Directions for this task:
Locate each line containing the string "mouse" and copy it out.

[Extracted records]
▬▬▬▬▬▬▬▬▬▬
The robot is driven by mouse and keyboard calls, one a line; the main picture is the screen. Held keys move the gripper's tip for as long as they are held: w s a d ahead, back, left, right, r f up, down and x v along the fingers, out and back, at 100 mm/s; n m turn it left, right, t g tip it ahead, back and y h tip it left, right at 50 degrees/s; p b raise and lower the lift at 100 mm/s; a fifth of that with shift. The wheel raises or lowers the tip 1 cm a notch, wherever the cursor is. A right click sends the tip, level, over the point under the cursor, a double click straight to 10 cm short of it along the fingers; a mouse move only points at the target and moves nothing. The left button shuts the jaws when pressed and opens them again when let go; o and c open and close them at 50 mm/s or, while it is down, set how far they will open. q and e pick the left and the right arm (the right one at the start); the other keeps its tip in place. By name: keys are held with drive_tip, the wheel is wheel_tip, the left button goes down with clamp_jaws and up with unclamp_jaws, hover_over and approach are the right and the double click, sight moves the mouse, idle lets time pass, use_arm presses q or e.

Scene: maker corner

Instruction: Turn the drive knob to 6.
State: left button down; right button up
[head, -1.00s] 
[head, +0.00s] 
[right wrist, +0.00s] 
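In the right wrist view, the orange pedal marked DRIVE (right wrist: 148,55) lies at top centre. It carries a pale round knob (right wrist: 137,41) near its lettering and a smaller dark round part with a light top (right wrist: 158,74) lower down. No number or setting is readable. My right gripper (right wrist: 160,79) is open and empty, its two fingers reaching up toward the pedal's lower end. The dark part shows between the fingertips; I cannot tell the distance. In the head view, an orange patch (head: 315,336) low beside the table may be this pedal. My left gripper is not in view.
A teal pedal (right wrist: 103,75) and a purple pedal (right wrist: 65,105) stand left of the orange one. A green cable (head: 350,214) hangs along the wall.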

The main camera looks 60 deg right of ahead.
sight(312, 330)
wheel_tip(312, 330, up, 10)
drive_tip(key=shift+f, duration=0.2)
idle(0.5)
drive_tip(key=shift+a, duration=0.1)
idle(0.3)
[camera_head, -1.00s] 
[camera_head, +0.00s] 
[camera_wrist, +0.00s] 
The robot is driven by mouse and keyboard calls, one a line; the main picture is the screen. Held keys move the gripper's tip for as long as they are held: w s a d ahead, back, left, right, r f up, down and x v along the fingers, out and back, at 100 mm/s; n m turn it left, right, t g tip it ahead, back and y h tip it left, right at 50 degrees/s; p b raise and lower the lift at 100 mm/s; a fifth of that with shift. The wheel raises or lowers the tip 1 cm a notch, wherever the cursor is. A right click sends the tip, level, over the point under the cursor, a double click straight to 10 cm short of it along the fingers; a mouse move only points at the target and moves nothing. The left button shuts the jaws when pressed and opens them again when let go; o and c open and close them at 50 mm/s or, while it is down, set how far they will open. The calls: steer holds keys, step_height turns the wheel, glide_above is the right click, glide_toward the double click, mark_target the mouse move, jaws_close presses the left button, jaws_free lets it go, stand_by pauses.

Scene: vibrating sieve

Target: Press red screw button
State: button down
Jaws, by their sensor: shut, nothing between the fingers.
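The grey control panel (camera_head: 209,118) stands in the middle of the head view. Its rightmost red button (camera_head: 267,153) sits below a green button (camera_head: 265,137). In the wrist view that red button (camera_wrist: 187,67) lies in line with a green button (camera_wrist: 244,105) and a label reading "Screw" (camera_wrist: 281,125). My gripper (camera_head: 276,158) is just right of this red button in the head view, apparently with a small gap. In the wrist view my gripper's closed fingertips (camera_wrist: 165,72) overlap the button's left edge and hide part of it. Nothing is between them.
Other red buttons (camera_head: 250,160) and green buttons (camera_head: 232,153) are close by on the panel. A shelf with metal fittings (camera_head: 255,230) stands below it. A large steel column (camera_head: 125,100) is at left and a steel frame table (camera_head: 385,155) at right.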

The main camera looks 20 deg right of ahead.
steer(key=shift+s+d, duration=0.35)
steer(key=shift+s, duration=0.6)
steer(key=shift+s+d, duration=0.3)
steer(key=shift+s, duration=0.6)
▬▬▬▬▬▬▬▬▬▬
Final answer:
The robot is driven by mouse and keyboard calls, one a line; the main picture is the screen. Held keys move the gripper's tip for as long as they are held: w s a d ahead, back, left, right, r f up, down and x v along the fingers, out and back, at 100 mm/s; n m turn it left, right, t g tip it ahead, back and y h tip it left, right at 50 degrees/s; p b raise and lower the lift at 100 mm/s; a fifth of that with shift. The wheel raises or lowers the tip 1 cm a notch, wherever the cursor is. A right click sends the tip, level, over the point under the cursor, a double click straight to 10 cm short of it along the fingers; a mouse move only points at the target and moves nothing. The left button shuts the jaws when pressed and opens them again when let go; o and c open and close them at 50 mm/s or, while it is down, set how far they will open. q and e pick the left and the right arm (the right one at the start); the other keeps its tip in place. By name: keys are held with drive_tip, the wheel is wheel_tip, the left button goes down with clamp_jaws and up with unclamp_jaws, hover_over and approach are the right and the double click, sight moves the mouse, idle lets time pass, use_arm presses q or e.
The robot is driven by mouse and keyboard calls, one a line; the main picture is the screen. Held keys move the gripper's tip for as long as they are held: w s a d ahead, back, left, right, r f up, down and x v along the fingers, out and back, at 100 mm/s; n m turn it left, right, t g tip it ahead, back and y h tip it left, right at 50 degrees/s; p b raise and lower the lift at 100 mm/s; a fifth of that with shift. The wheel raises or lowers the tip 1 cm a notch, wherever the cursor is. A right click sends the tip, level, over the point under the cursor, a double click straight to 10 cm short of it along the fingers; a mouse move only points at the target and moves nothing. The left button shuts the jaws when pressed and opens them again when let go; o and c open and close them at 50 mm/s or, while it is down, set how far they will open. The calls: steer holds keys, step_height turns the wheel, glide_above is the right click, glide_toward the double click, mark_target the mouse move, jaws_close presses the left button, jaws_free lets it go, stand_by pauses.

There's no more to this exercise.